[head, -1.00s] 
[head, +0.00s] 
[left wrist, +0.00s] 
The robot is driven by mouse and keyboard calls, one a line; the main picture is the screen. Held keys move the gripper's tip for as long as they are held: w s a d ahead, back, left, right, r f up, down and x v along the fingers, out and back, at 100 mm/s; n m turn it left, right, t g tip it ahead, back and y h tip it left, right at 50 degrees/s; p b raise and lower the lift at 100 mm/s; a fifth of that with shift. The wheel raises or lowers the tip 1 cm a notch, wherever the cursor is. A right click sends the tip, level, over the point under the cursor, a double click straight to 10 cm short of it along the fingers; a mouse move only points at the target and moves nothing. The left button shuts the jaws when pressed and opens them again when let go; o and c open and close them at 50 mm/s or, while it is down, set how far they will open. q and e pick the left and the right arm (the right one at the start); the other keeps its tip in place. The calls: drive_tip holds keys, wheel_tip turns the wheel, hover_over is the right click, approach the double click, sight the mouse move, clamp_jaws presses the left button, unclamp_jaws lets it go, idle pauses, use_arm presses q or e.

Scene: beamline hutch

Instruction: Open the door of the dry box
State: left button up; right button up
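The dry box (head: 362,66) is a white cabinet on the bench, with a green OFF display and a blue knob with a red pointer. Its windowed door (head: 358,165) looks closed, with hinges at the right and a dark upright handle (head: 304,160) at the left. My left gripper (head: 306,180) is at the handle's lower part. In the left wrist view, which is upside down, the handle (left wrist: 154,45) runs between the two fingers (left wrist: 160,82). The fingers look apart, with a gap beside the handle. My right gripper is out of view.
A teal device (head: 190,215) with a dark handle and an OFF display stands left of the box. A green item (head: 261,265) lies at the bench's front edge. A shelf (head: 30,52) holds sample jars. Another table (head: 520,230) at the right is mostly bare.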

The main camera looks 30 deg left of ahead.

• [BRIEF]:
Repeat the material above exactly.

• [EXERCISE ANSWER]:
[head, -1.00s] 
[head, +0.00s] 
[left wrist, +0.00s] 
The robot is driven by mouse and keyboard calls, one a line; the main picture is the screen. Held keys move the gripper's tip for as long as they are held: w s a d ahead, back, left, right, r f up, down and x v along the fingers, out and back, at 100 mm/s; n m turn it left, right, t g tip it ahead, back and y h tip it left, right at 50 degrees/s; p b raise and lower the lift at 100 mm/s; a fifth of that with shift. The wheel raises or lowers the tip 1 cm a notch, wherever the cursor is. A right click sends the tip, level, over the point under the cursor, a double click straight to 10 cm short of it along the fingers; a mouse move only points at the target and moves nothing. The left button shuts the jaws when pressed and opens them again when let go; o and c open and close them at 50 mm/s or, while it is down, set how far they will open. q and e pick the left and the right arm (the right one at the start); the other keeps its tip in place. The calls: drive_tip holds keys, wheel_tip turns the wheel, hover_over is the right click, approach the double click, sight the mouse move, clamp_jaws presses the left button, unclamp_jaws lets it go, idle pauses, use_arm presses q or e.

Scene: beamline hutch

Instruction: Open the door of the dry box
State: left button up; right button up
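The dry box (head: 362,66) is a white cabinet on the bench, with a green OFF display and a blue knob with a red pointer. Its windowed door (head: 358,165) looks closed, with hinges at the right and a dark upright handle (head: 304,160) at the left. My left gripper (head: 306,180) is at the handle's lower part. In the left wrist view, which is upside down, the handle (left wrist: 154,45) runs between the two fingers (left wrist: 160,82). The fingers look apart, with a gap beside the handle. My right gripper is out of view.
A teal device (head: 190,215) with a dark handle and an OFF display stands left of the box. A green item (head: 261,265) lies at the bench's front edge. A shelf (head: 30,52) holds sample jars. Another table (head: 520,230) at the right is mostly bare.

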The main camera looks 30 deg left of ahead.

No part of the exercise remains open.